Direction – Go through the entries below and collect each line with the string "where" in it.

-- START Records shown --

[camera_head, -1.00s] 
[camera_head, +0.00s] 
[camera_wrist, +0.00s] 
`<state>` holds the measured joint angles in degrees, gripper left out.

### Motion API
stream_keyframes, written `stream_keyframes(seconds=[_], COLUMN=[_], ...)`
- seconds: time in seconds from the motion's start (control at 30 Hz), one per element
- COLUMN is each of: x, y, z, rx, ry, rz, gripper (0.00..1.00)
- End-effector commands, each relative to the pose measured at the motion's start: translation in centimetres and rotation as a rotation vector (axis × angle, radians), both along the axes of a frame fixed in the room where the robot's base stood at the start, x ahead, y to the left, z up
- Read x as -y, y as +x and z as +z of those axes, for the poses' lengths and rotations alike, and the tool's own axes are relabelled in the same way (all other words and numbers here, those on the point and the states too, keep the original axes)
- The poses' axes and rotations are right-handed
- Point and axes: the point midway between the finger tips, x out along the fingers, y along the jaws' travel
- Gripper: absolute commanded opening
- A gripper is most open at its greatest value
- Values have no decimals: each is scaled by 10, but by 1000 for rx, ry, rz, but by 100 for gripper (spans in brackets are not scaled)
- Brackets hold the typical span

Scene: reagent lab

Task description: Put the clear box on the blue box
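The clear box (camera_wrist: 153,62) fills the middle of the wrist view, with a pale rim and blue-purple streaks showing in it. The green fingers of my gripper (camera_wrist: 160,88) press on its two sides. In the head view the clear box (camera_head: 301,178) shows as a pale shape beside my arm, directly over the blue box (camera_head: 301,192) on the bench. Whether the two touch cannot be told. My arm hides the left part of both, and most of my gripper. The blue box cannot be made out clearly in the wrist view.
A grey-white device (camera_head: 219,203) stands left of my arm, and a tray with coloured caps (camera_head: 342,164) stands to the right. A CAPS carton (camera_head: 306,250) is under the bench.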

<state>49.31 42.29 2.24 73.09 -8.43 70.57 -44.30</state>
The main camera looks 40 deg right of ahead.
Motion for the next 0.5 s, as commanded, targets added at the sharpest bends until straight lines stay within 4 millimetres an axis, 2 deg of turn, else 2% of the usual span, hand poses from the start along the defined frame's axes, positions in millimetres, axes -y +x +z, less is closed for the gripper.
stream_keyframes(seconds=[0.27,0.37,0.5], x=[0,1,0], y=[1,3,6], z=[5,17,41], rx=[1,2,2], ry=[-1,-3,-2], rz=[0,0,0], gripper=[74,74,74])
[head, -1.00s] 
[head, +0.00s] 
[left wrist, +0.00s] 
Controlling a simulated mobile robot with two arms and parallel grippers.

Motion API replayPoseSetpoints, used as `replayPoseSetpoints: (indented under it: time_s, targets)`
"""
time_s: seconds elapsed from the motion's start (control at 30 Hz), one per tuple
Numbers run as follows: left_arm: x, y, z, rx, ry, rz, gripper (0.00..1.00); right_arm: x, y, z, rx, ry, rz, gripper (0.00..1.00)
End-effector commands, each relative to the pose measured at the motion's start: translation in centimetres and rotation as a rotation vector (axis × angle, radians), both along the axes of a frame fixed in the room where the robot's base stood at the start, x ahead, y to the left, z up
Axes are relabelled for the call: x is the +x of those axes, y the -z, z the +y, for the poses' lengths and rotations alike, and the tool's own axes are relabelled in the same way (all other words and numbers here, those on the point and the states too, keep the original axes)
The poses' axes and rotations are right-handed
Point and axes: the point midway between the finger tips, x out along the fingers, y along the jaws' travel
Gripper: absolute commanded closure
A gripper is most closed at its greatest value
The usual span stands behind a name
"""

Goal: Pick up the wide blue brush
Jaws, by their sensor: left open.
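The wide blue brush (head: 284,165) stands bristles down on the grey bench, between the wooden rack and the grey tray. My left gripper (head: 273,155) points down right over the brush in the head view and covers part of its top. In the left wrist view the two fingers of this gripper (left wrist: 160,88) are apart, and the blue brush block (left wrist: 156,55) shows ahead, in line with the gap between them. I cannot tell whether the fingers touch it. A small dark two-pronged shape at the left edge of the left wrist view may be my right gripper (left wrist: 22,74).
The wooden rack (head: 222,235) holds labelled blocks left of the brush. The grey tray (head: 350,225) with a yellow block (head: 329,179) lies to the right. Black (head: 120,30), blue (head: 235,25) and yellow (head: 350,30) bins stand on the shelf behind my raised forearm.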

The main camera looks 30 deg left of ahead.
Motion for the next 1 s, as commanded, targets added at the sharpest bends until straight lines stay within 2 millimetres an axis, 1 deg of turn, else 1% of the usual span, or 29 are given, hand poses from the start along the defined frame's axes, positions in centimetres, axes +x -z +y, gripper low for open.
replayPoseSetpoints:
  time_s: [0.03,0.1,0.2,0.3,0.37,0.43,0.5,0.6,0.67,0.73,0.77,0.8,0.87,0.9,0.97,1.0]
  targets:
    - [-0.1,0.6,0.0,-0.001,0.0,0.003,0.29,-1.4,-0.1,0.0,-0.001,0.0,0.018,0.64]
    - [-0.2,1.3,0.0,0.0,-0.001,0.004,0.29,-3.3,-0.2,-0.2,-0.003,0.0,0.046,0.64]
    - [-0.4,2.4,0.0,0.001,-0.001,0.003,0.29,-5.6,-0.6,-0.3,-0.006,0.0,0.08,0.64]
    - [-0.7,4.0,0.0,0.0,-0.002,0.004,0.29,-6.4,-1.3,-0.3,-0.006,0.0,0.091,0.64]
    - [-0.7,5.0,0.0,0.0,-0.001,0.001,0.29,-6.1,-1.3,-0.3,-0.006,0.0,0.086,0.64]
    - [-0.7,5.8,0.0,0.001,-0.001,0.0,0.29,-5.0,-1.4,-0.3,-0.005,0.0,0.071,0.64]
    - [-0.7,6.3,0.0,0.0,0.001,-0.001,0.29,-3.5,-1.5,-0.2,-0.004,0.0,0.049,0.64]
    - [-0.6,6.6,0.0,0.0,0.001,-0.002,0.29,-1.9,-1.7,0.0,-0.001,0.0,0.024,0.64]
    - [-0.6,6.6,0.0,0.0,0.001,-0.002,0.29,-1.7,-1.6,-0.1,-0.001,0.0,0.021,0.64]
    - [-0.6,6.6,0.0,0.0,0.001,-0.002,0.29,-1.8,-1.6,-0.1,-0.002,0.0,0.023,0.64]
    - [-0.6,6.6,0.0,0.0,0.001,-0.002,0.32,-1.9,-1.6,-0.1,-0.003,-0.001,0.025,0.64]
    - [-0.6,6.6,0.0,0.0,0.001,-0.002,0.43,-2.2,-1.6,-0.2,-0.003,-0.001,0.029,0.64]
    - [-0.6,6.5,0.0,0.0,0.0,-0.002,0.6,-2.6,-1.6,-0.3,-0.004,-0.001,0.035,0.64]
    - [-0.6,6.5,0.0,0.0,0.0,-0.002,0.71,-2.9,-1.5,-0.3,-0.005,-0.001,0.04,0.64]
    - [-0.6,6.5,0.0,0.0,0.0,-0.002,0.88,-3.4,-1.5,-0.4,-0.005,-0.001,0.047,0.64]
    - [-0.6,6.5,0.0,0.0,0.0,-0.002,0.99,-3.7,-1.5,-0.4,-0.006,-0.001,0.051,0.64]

-- END Records shown --

Complete answer –
- End-effector commands, each relative to the pose measured at the motion's start: translation in centimetres and rotation as a rotation vector (axis × angle, radians), both along the axes of a frame fixed in the room where the robot's base stood at the start, x ahead, y to the left, z up
End-effector commands, each relative to the pose measured at the motion's start: translation in centimetres and rotation as a rotation vector (axis × angle, radians), both along the axes of a frame fixed in the room where the robot's base stood at the start, x ahead, y to the left, z up

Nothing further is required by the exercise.